* _Exercise goal_: Write the data out again in full, with no departure from the original.

* _Information provided_:
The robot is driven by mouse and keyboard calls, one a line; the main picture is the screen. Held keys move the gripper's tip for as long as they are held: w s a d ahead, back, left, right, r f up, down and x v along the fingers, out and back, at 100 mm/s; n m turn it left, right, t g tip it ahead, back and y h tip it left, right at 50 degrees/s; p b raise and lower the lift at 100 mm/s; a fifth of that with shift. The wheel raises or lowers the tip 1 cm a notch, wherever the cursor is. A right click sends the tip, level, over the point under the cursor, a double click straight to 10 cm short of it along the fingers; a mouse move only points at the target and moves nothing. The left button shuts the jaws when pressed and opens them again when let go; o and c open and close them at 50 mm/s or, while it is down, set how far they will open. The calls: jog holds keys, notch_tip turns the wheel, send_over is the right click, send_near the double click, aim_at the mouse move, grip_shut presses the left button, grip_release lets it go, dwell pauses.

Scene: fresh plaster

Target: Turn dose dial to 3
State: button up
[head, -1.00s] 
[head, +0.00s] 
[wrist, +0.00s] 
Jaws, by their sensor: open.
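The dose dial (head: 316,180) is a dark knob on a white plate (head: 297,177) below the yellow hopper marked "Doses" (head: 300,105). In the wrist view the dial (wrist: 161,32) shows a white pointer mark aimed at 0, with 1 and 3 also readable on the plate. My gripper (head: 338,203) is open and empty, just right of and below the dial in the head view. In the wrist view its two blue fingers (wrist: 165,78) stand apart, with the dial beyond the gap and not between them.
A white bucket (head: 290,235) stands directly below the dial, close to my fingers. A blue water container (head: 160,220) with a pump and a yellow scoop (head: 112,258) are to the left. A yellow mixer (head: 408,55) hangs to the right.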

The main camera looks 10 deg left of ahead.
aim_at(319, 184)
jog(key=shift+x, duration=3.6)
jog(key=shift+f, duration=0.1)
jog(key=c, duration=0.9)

* _Solution to this problem_:
The robot is driven by mouse and keyboard calls, one a line; the main picture is the screen. Held keys move the gripper's tip for as long as they are held: w s a d ahead, back, left, right, r f up, down and x v along the fingers, out and back, at 100 mm/s; n m turn it left, right, t g tip it ahead, back and y h tip it left, right at 50 degrees/s; p b raise and lower the lift at 100 mm/s; a fifth of that with shift. The wheel raises or lowers the tip 1 cm a notch, wherever the cursor is. A right click sends the tip, level, over the point under the cursor, a double click straight to 10 cm short of it along the fingers; a mouse move only points at the target and moves nothing. The left button shuts the jaws when pressed and opens them again when let go; o and c open and close them at 50 mm/s or, while it is down, set how far they will open. The calls: jog holds keys, notch_tip turns the wheel, send_over is the right click, send_near the double click, aim_at the mouse move, grip_shut presses the left button, grip_release lets it go, dwell pauses.

Scene: fresh plaster

Target: Turn dose dial to 3
State: button up
[head, -1.00s] 
[head, +0.00s] 
[wrist, +0.00s] 
Jaws, by their sensor: open.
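The dose dial (head: 316,180) is a dark knob on a white plate (head: 297,177) below the yellow hopper marked "Doses" (head: 300,105). In the wrist view the dial (wrist: 161,32) shows a white pointer mark aimed at 0, with 1 and 3 also readable on the plate. My gripper (head: 338,203) is open and empty, just right of and below the dial in the head view. In the wrist view its two blue fingers (wrist: 165,78) stand apart, with the dial beyond the gap and not between them.
A white bucket (head: 290,235) stands directly below the dial, close to my fingers. A blue water container (head: 160,220) with a pump and a yellow scoop (head: 112,258) are to the left. A yellow mixer (head: 408,55) hangs to the right.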

The main camera looks 10 deg left of ahead.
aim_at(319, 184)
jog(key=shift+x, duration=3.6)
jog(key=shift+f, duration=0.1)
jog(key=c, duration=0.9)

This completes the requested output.